Records from a collection =>
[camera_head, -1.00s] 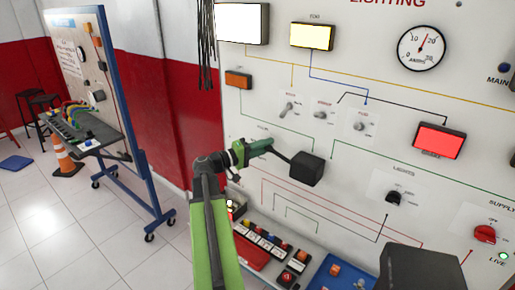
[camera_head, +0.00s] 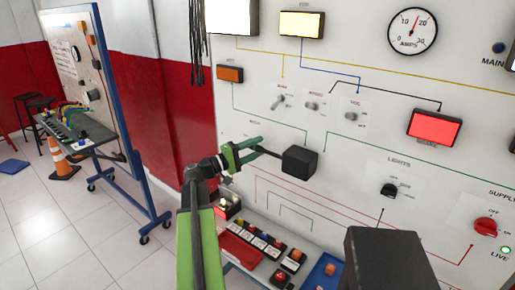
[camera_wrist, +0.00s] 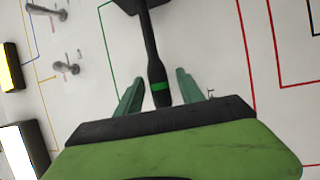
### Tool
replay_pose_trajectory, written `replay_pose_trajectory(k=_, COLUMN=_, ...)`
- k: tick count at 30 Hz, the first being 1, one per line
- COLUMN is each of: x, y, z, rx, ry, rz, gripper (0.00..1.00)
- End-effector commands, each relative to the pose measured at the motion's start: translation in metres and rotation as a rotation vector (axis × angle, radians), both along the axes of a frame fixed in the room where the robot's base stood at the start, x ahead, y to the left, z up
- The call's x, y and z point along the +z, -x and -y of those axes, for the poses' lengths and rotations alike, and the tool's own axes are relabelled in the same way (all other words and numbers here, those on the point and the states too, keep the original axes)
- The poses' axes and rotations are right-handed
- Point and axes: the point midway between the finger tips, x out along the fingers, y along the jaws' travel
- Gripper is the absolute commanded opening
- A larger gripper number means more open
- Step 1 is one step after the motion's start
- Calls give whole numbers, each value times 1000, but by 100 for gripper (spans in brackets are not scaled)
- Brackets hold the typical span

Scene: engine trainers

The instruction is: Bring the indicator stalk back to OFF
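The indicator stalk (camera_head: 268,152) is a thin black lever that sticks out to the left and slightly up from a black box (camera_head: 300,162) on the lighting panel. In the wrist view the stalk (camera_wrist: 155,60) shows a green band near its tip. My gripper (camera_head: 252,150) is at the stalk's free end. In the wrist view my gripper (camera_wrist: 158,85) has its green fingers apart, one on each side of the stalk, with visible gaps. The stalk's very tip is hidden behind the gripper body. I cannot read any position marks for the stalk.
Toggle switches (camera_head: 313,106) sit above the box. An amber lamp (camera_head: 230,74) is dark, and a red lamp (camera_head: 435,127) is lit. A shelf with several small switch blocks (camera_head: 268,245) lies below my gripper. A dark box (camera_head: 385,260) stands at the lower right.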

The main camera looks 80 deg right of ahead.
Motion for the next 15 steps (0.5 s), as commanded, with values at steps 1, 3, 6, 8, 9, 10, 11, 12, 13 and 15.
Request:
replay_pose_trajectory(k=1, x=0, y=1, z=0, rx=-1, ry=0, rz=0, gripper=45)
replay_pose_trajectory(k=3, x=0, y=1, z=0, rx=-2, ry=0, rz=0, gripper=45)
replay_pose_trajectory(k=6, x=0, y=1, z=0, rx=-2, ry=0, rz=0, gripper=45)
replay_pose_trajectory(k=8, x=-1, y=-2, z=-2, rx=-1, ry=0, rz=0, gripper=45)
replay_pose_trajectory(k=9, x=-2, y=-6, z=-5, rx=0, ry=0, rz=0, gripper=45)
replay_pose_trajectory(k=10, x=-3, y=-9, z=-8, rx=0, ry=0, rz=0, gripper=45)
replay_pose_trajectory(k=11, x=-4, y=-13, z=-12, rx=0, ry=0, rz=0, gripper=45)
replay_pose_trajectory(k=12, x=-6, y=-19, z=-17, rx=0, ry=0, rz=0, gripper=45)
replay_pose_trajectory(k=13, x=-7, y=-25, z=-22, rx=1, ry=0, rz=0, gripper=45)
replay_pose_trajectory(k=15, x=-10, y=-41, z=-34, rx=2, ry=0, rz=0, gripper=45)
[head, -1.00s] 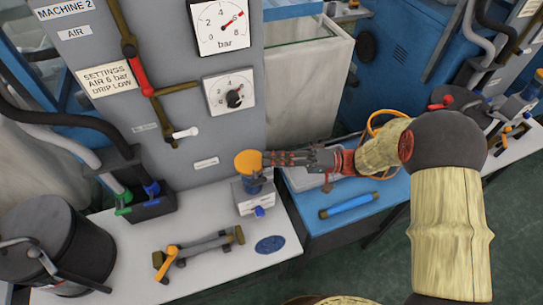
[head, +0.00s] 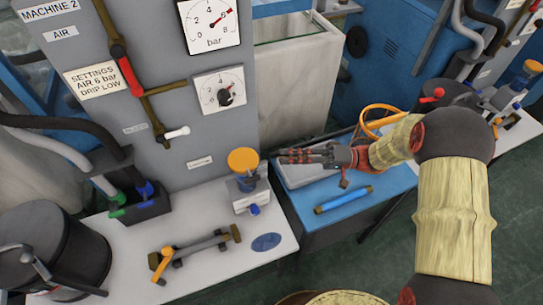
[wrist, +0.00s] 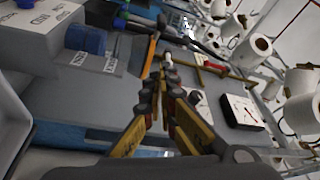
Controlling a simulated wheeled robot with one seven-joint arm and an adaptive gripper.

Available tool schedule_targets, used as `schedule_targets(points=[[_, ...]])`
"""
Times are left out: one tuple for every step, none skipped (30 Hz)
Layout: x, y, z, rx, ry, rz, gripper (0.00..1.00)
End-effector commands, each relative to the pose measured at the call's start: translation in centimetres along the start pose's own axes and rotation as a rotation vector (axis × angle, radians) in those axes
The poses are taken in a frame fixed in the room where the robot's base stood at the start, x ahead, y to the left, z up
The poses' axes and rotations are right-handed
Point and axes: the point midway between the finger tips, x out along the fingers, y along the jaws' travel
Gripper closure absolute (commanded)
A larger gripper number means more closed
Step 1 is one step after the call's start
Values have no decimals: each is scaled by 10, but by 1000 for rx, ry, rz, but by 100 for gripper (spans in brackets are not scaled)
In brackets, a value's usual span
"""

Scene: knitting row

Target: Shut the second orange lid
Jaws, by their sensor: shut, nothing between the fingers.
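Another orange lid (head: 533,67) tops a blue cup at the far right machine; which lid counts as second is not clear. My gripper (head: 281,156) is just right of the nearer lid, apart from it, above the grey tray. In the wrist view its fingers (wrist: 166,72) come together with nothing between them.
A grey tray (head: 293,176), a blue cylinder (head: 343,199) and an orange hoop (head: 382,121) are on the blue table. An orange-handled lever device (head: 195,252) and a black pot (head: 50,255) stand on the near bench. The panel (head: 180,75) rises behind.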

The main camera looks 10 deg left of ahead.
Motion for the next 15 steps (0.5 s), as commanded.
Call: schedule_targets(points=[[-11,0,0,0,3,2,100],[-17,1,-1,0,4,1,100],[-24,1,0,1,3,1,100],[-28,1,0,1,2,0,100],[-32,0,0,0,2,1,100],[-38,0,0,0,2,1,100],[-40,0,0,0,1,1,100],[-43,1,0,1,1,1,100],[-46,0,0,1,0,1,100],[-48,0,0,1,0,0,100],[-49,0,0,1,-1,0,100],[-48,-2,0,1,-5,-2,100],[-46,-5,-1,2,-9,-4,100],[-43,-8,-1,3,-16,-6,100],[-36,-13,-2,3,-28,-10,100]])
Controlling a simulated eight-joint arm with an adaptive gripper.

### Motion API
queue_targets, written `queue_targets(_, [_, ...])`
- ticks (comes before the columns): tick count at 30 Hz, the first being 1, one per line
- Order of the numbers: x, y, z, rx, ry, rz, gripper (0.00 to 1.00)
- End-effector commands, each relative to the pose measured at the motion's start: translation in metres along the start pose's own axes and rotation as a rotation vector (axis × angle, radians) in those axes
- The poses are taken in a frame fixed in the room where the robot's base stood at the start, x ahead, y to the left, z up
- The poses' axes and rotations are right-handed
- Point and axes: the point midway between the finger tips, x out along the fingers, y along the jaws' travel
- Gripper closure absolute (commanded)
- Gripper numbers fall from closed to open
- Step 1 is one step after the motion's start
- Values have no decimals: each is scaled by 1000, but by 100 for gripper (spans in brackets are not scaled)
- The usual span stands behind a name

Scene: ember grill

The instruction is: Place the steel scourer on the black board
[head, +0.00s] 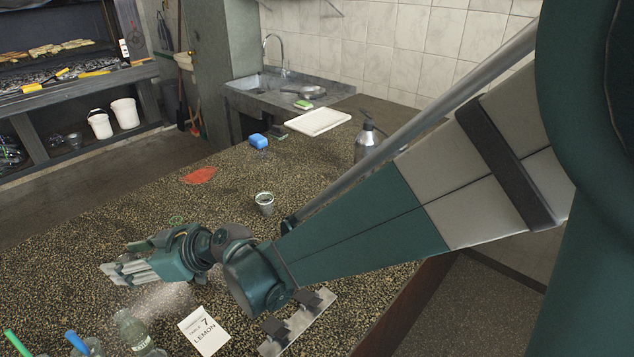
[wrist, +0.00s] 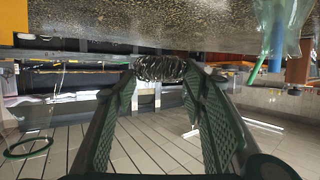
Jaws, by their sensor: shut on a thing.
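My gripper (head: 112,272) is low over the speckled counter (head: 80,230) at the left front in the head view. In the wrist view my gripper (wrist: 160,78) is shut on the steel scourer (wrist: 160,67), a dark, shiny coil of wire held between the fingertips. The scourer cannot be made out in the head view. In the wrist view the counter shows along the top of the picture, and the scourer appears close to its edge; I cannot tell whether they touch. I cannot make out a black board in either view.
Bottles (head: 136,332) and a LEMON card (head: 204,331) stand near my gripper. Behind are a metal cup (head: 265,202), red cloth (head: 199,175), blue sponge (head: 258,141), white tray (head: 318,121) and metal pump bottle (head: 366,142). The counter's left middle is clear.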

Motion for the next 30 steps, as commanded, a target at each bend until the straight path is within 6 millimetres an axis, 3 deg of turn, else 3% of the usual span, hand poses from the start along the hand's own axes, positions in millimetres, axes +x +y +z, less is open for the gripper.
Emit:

* * *

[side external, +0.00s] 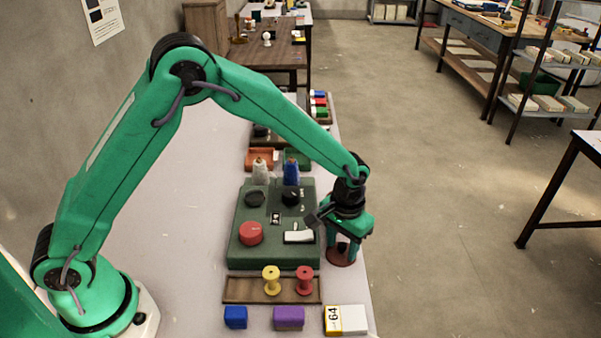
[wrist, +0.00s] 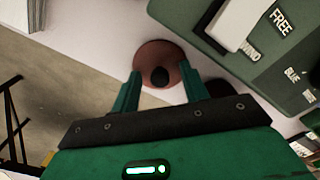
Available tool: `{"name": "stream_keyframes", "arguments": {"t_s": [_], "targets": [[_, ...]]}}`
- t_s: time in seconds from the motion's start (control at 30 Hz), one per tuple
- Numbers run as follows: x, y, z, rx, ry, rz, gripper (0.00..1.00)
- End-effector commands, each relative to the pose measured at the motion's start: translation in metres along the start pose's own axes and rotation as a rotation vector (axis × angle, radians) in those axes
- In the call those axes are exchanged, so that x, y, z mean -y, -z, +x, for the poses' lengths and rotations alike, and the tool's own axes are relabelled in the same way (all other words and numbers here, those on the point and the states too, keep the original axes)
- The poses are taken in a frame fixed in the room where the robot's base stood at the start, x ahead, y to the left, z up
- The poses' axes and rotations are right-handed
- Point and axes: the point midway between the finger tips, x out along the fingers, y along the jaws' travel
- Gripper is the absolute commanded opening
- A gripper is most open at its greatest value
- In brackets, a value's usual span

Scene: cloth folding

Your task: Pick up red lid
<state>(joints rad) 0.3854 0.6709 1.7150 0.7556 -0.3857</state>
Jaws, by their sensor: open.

PROMPT => Word for word, retype the lines in the entries above that run from the one with "[camera_head, -1.00s]" through the one with "- COLUMN is". Both ends count; pictures do not.

RESULT OF THIS TASK =>
[camera_head, -1.00s] 
[camera_head, +0.00s] 
[camera_wrist, +0.00s] 
### Tool
replay_pose_trajectory, written `replay_pose_trajectory(k=_, COLUMN=_, ...)`
- k: tick count at 30 Hz, the first being 1, one per line
- COLUMN is each of: x, y, z, rx, ry, rz, gripper (0.00..1.00)

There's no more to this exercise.